→ **Stated problem**:
Retype each record shown below, leaving every character as it is.

→ **Exercise materials**:
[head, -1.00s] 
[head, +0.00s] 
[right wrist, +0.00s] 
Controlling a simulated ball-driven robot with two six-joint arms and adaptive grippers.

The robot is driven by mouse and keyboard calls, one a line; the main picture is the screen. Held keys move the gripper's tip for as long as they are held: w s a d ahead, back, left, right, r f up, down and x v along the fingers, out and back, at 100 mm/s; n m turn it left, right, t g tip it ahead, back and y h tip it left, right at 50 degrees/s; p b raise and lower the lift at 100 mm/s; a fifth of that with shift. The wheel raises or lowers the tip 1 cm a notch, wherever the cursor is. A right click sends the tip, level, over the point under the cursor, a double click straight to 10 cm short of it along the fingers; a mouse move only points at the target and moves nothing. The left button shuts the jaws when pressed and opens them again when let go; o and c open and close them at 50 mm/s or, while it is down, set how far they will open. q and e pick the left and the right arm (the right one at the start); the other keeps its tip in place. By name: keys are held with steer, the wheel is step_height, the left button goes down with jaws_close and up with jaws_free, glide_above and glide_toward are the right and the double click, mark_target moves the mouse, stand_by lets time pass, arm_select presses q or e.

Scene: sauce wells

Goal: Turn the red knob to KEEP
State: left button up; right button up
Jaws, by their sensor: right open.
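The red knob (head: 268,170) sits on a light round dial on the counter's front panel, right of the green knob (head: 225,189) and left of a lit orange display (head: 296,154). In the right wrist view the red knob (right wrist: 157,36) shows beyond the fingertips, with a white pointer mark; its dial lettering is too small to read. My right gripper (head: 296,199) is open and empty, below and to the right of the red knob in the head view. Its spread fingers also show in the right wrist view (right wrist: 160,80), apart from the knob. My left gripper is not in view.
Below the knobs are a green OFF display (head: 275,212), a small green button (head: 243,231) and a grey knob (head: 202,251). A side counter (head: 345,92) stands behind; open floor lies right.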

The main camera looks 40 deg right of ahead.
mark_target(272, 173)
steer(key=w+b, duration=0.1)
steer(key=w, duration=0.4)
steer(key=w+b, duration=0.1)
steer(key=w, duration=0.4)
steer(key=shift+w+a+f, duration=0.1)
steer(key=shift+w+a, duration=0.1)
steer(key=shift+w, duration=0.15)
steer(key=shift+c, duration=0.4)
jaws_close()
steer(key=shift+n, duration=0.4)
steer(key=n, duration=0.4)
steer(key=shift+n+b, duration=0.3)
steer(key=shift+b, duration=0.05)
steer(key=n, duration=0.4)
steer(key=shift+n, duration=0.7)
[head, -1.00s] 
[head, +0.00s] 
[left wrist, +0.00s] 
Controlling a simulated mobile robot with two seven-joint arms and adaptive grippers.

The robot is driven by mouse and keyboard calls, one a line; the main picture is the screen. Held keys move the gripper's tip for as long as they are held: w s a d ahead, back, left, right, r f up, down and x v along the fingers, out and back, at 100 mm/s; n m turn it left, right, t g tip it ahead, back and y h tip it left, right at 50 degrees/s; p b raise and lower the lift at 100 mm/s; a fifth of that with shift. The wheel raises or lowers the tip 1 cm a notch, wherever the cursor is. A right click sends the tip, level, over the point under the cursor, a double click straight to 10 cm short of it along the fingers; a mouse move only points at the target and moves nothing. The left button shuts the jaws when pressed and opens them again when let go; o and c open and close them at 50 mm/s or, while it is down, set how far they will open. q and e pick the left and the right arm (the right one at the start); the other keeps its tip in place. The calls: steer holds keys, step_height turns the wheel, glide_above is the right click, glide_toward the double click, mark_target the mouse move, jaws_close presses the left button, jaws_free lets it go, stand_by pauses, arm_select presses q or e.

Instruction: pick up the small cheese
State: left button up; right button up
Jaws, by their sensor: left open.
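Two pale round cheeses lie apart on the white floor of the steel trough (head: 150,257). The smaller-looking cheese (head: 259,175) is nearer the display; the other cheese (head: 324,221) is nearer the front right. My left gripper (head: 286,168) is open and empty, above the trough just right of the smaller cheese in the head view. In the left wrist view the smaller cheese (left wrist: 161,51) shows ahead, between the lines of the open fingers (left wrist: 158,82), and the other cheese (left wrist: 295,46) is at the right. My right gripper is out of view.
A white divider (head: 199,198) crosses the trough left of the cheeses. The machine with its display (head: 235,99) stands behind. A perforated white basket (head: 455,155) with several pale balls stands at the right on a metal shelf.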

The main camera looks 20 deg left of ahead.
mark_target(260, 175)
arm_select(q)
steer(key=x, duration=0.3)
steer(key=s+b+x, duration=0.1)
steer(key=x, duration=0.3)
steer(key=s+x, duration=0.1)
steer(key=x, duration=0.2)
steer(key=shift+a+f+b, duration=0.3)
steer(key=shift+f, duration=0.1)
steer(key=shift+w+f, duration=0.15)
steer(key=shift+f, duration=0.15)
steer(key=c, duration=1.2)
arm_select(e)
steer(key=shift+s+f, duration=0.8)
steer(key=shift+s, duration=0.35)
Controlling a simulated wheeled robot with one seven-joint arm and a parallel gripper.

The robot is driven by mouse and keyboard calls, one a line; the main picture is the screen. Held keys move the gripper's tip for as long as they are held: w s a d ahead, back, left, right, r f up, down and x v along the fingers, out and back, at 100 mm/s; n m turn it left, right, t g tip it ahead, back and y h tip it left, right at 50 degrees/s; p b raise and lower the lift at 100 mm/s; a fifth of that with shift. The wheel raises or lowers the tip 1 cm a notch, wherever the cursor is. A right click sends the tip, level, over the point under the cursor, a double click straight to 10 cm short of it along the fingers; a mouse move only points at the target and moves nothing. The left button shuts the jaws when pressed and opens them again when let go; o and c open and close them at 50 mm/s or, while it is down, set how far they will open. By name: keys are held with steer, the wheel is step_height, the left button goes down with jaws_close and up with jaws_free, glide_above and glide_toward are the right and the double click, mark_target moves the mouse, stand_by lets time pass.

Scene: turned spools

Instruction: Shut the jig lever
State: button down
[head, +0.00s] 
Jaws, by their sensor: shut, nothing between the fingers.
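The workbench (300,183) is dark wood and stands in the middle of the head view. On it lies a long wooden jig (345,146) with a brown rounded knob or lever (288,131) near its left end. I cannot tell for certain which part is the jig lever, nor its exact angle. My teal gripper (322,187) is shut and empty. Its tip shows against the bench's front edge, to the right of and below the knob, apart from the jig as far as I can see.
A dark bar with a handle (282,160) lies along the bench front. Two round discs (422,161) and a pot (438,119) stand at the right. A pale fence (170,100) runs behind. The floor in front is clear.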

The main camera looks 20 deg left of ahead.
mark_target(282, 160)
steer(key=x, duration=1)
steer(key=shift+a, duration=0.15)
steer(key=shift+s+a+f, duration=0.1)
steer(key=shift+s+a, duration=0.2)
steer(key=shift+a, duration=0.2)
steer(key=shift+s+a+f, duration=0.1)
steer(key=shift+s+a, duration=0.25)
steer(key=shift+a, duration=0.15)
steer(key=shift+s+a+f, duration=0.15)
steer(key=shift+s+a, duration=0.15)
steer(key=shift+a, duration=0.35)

→ **Exercise answer**:
[head, -1.00s] 
[head, +0.00s] 
[right wrist, +0.00s] 
Controlling a simulated ball-driven robot with two six-joint arms and adaptive grippers.

The robot is driven by mouse and keyboard calls, one a line; the main picture is the screen. Held keys move the gripper's tip for as long as they are held: w s a d ahead, back, left, right, r f up, down and x v along the fingers, out and back, at 100 mm/s; n m turn it left, right, t g tip it ahead, back and y h tip it left, right at 50 degrees/s; p b raise and lower the lift at 100 mm/s; a fifth of that with shift. The wheel raises or lowers the tip 1 cm a notch, wherever the cursor is. A right click sends the tip, level, over the point under the cursor, a double click straight to 10 cm short of it along the fingers; a mouse move only points at the target and moves nothing. The left button shuts the jaws when pressed and opens them again when let go; o and c open and close them at 50 mm/s or, while it is down, set how far they will open. q and e pick the left and the right arm (the right one at the start); the other keeps its tip in place. By name: keys are held with steer, the wheel is step_height, the left button goes down with jaws_close and up with jaws_free, glide_above and glide_toward are the right and the double click, mark_target moves the mouse, stand_by lets time pass, arm_select presses q or e.

Scene: sauce wells

Goal: Turn the red knob to KEEP
State: left button up; right button up
Jaws, by their sensor: right open.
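The red knob (head: 268,170) sits on a light round dial on the counter's front panel, right of the green knob (head: 225,189) and left of a lit orange display (head: 296,154). In the right wrist view the red knob (right wrist: 157,36) shows beyond the fingertips, with a white pointer mark; its dial lettering is too small to read. My right gripper (head: 296,199) is open and empty, below and to the right of the red knob in the head view. Its spread fingers also show in the right wrist view (right wrist: 160,80), apart from the knob. My left gripper is not in view.
Below the knobs are a green OFF display (head: 275,212), a small green button (head: 243,231) and a grey knob (head: 202,251). A side counter (head: 345,92) stands behind; open floor lies right.

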The main camera looks 40 deg right of ahead.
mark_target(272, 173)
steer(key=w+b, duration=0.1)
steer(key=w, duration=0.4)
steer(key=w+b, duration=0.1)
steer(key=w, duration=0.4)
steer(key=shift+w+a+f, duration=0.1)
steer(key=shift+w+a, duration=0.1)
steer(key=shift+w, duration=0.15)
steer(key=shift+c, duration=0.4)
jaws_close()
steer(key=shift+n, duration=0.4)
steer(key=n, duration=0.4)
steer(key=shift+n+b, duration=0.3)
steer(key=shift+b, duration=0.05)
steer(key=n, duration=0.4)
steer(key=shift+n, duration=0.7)
[head, -1.00s] 
[head, +0.00s] 
[left wrist, +0.00s] 
Controlling a simulated mobile robot with two seven-joint arms and adaptive grippers.

The robot is driven by mouse and keyboard calls, one a line; the main picture is the screen. Held keys move the gripper's tip for as long as they are held: w s a d ahead, back, left, right, r f up, down and x v along the fingers, out and back, at 100 mm/s; n m turn it left, right, t g tip it ahead, back and y h tip it left, right at 50 degrees/s; p b raise and lower the lift at 100 mm/s; a fifth of that with shift. The wheel raises or lowers the tip 1 cm a notch, wherever the cursor is. A right click sends the tip, level, over the point under the cursor, a double click straight to 10 cm short of it along the fingers; a mouse move only points at the target and moves nothing. The left button shuts the jaws when pressed and opens them again when let go; o and c open and close them at 50 mm/s or, while it is down, set how far they will open. q and e pick the left and the right arm (the right one at the start); the other keeps its tip in place. The calls: steer holds keys, step_height turns the wheel, glide_above is the right click, glide_toward the double click, mark_target the mouse move, jaws_close presses the left button, jaws_free lets it go, stand_by pauses, arm_select presses q or e.

Instruction: pick up the small cheese
State: left button up; right button up
Jaws, by their sensor: left open.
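Two pale round cheeses lie apart on the white floor of the steel trough (head: 150,257). The smaller-looking cheese (head: 259,175) is nearer the display; the other cheese (head: 324,221) is nearer the front right. My left gripper (head: 286,168) is open and empty, above the trough just right of the smaller cheese in the head view. In the left wrist view the smaller cheese (left wrist: 161,51) shows ahead, between the lines of the open fingers (left wrist: 158,82), and the other cheese (left wrist: 295,46) is at the right. My right gripper is out of view.
A white divider (head: 199,198) crosses the trough left of the cheeses. The machine with its display (head: 235,99) stands behind. A perforated white basket (head: 455,155) with several pale balls stands at the right on a metal shelf.

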The main camera looks 20 deg left of ahead.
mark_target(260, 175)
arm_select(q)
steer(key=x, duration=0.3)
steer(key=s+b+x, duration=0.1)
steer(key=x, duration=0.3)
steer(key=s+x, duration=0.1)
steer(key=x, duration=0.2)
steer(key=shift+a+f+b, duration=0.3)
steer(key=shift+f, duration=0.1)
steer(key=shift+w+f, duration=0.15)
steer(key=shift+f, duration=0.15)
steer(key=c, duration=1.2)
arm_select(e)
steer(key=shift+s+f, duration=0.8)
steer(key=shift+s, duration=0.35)
Controlling a simulated wheeled robot with one seven-joint arm and a parallel gripper.

The robot is driven by mouse and keyboard calls, one a line; the main picture is the screen. Held keys move the gripper's tip for as long as they are held: w s a d ahead, back, left, right, r f up, down and x v along the fingers, out and back, at 100 mm/s; n m turn it left, right, t g tip it ahead, back and y h tip it left, right at 50 degrees/s; p b raise and lower the lift at 100 mm/s; a fifth of that with shift. The wheel raises or lowers the tip 1 cm a notch, wherever the cursor is. A right click sends the tip, level, over the point under the cursor, a double click straight to 10 cm short of it along the fingers; a mouse move only points at the target and moves nothing. The left button shuts the jaws when pressed and opens them again when let go; o and c open and close them at 50 mm/s or, while it is down, set how far they will open. By name: keys are held with steer, the wheel is step_height, the left button goes down with jaws_close and up with jaws_free, glide_above and glide_toward are the right and the double click, mark_target moves the mouse, stand_by lets time pass.

Scene: turned spools

Instruction: Shut the jig lever
State: button down
[head, +0.00s] 
Jaws, by their sensor: shut, nothing between the fingers.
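The workbench (300,183) is dark wood and stands in the middle of the head view. On it lies a long wooden jig (345,146) with a brown rounded knob or lever (288,131) near its left end. I cannot tell for certain which part is the jig lever, nor its exact angle. My teal gripper (322,187) is shut and empty. Its tip shows against the bench's front edge, to the right of and below the knob, apart from the jig as far as I can see.
A dark bar with a handle (282,160) lies along the bench front. Two round discs (422,161) and a pot (438,119) stand at the right. A pale fence (170,100) runs behind. The floor in front is clear.

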The main camera looks 20 deg left of ahead.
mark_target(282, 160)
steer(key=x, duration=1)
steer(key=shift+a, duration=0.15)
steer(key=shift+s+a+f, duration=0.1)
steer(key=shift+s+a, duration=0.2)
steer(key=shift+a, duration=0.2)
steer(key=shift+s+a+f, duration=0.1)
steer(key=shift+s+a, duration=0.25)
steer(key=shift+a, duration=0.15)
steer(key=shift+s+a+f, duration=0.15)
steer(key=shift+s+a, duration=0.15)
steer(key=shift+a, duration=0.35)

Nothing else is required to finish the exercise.